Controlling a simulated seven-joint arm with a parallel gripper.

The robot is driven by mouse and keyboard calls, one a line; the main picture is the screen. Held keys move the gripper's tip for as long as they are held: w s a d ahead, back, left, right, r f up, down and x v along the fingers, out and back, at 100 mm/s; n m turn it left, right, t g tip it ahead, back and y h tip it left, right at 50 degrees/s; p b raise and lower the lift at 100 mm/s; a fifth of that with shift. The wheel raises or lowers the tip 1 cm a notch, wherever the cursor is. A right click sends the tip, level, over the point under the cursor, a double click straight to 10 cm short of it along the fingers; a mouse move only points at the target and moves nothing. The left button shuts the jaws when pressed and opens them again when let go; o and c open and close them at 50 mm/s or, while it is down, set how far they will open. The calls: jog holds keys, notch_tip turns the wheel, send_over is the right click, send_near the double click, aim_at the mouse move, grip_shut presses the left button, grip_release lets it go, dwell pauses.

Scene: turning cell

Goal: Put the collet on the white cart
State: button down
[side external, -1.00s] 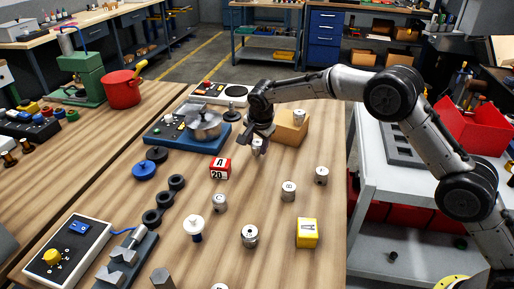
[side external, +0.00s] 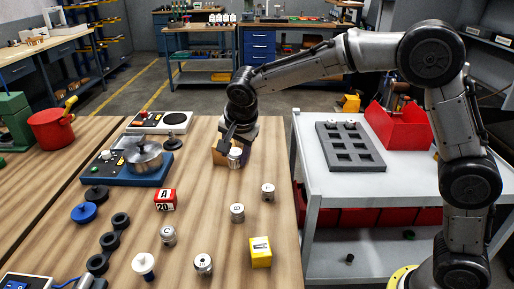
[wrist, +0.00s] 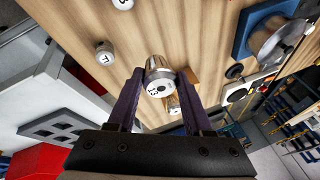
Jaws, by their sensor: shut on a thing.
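My gripper (side external: 236,142) is shut on a silver collet (side external: 235,158), held above the wooden table in front of a small cardboard-coloured box. In the wrist view the collet (wrist: 160,84) sits between the two dark fingers, its pale marked end facing the camera; it looks like "13". The white cart (side external: 307,165) stands to the right of the table, apart from my gripper. Its top also shows at the left of the wrist view (wrist: 75,92).
A grey slotted tray (side external: 350,148) and a red bin (side external: 398,128) occupy part of the cart top; its front left is bare. Several similar metal cylinders, one of them (side external: 237,213), stand on the table. The box (side external: 219,152) is close behind the held collet.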

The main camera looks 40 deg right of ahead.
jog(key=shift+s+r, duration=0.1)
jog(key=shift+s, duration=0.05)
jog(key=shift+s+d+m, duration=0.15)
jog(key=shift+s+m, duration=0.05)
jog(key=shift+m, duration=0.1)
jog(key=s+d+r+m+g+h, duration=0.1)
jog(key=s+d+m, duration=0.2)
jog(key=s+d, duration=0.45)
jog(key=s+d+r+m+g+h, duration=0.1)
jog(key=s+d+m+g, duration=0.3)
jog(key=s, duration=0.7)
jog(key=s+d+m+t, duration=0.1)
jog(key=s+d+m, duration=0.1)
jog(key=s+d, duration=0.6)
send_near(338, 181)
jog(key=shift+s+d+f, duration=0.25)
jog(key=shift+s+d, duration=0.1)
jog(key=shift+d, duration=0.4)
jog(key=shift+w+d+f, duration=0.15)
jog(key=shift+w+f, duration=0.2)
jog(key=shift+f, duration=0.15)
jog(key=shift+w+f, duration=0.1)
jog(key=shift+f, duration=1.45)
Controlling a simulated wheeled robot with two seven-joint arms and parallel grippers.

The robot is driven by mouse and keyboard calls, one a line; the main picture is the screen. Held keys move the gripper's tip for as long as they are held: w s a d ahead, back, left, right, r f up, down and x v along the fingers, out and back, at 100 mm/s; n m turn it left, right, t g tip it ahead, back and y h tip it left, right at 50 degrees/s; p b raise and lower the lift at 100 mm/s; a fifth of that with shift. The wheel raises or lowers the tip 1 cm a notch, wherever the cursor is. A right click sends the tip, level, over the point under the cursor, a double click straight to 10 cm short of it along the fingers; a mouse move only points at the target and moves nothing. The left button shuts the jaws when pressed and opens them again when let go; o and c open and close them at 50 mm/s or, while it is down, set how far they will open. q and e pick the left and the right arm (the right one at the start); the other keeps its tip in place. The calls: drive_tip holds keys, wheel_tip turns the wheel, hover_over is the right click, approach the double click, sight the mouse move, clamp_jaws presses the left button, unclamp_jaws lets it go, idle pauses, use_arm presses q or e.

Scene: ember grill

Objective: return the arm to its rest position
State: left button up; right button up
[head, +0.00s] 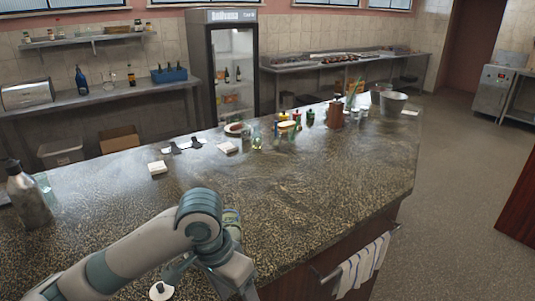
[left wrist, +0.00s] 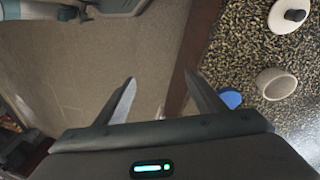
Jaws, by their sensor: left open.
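My left arm comes in from the left in the head view and bends down at the counter's near edge. My left gripper (left wrist: 160,77) is open and empty in the left wrist view. Its fingers are over the floor (left wrist: 90,75), beside the dark edge of the counter. In the head view the fingertips are hidden below the forearm. My right gripper is in neither view.
The speckled counter (head: 300,190) has a clear middle. In the left wrist view a pale round bowl-like thing (left wrist: 276,83), a white knobbed piece (left wrist: 288,15) and a blue item (left wrist: 231,99) are close by. Towels (head: 362,265) hang at the counter's front.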

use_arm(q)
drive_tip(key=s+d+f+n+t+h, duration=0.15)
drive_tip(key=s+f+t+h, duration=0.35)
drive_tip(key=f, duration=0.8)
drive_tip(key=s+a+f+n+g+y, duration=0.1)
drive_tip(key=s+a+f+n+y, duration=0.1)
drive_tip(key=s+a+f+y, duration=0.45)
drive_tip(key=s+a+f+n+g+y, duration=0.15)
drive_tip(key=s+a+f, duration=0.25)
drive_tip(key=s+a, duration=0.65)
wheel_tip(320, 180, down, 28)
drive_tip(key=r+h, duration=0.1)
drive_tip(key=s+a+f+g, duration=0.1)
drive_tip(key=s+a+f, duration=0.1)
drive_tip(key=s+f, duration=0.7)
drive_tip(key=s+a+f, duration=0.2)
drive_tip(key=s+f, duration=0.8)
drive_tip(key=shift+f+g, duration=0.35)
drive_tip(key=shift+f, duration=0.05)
────────────────────
EXERCISE AIM: Give every record again exactly, apart from the pictures, which stay out.

RESULT OF THIS TASK:
Controlling a simulated seven-joint arm with a parallel gripper.

The robot is driven by mouse and keyboard calls, one a line; the main picture is the screen. Held keys move the gripper's tip for as long as they are held: w s a d ahead, back, left, right, r f up, down and x v along the fingers, out and back, at 100 mm/s; n m turn it left, right, t g tip it ahead, back and y h tip it left, right at 50 degrees/s; p b raise and lower the lift at 100 mm/s; a fifth of that with shift. The wheel raises or lowers the tip 1 cm a notch, wherever the cursor is. A right click sends the tip, level, over the point under the cursor, a double click straight to 10 cm short of it along the fingers; a mouse move only points at the target and moves nothing. The left button shuts the jaws when pressed and opens them again when let go; o and c open and close them at 50 mm/s or, while it is down, set how far they will open. The calls: jog holds keys, notch_tip turns the wheel, send_over is the right click, send_near the double click, aim_at the mouse move, grip_shut presses the left button, grip_release lets it go, dwell pauses.

Scene: turning cell

Goal: Put the collet on the white cart
State: button down
[side external, -1.00s] 
[side external, +0.00s] 
[wrist, +0.00s] 
Jaws, by their sensor: shut on a thing.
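My gripper (side external: 236,142) is shut on a silver collet (side external: 235,158), held above the wooden table in front of a small cardboard-coloured box. In the wrist view the collet (wrist: 160,84) sits between the two dark fingers, its pale marked end facing the camera; it looks like "13". The white cart (side external: 307,165) stands to the right of the table, apart from my gripper. Its top also shows at the left of the wrist view (wrist: 75,92).
A grey slotted tray (side external: 350,148) and a red bin (side external: 398,128) occupy part of the cart top; its front left is bare. Several similar metal cylinders, one of them (side external: 237,213), stand on the table. The box (side external: 219,152) is close behind the held collet.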

The main camera looks 40 deg right of ahead.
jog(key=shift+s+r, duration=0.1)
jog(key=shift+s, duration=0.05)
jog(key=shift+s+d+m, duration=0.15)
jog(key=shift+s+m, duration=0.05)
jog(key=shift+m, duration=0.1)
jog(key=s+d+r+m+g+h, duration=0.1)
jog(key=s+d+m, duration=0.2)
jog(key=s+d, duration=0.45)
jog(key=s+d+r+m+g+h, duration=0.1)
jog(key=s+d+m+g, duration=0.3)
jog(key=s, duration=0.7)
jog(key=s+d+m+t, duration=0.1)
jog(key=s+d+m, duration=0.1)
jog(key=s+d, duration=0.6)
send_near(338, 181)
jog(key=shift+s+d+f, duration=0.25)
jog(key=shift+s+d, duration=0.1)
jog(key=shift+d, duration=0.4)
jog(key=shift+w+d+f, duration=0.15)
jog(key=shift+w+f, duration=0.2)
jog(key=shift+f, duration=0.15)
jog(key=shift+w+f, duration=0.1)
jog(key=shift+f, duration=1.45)
Controlling a simulated wheeled robot with two seven-joint arms and parallel grippers.

The robot is driven by mouse and keyboard calls, one a line; the main picture is the screen. Held keys move the gripper's tip for as long as they are held: w s a d ahead, back, left, right, r f up, down and x v along the fingers, out and back, at 100 mm/s; n m turn it left, right, t g tip it ahead, back and y h tip it left, right at 50 degrees/s; p b raise and lower the lift at 100 mm/s; a fifth of that with shift. The wheel raises or lowers the tip 1 cm a notch, wherever the cursor is. A right click sends the tip, level, over the point under the cursor, a double click straight to 10 cm short of it along the fingers; a mouse move only points at the target and moves nothing. The left button shuts the jaws when pressed and opens them again when let go; o and c open and close them at 50 mm/s or, while it is down, set how far they will open. q and e pick the left and the right arm (the right one at the start); the other keeps its tip in place. The calls: drive_tip holds keys, wheel_tip turns the wheel, hover_over is the right click, approach the double click, sight the mouse move, clamp_jaws presses the left button, unclamp_jaws lets it go, idle pauses, use_arm presses q or e.

Scene: ember grill

Objective: return the arm to its rest position
State: left button up; right button up
[head, +0.00s] 
[left wrist, +0.00s] 
Jaws, by their sensor: left open.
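My left arm comes in from the left in the head view and bends down at the counter's near edge. My left gripper (left wrist: 160,77) is open and empty in the left wrist view. Its fingers are over the floor (left wrist: 90,75), beside the dark edge of the counter. In the head view the fingertips are hidden below the forearm. My right gripper is in neither view.
The speckled counter (head: 300,190) has a clear middle. In the left wrist view a pale round bowl-like thing (left wrist: 276,83), a white knobbed piece (left wrist: 288,15) and a blue item (left wrist: 231,99) are close by. Towels (head: 362,265) hang at the counter's front.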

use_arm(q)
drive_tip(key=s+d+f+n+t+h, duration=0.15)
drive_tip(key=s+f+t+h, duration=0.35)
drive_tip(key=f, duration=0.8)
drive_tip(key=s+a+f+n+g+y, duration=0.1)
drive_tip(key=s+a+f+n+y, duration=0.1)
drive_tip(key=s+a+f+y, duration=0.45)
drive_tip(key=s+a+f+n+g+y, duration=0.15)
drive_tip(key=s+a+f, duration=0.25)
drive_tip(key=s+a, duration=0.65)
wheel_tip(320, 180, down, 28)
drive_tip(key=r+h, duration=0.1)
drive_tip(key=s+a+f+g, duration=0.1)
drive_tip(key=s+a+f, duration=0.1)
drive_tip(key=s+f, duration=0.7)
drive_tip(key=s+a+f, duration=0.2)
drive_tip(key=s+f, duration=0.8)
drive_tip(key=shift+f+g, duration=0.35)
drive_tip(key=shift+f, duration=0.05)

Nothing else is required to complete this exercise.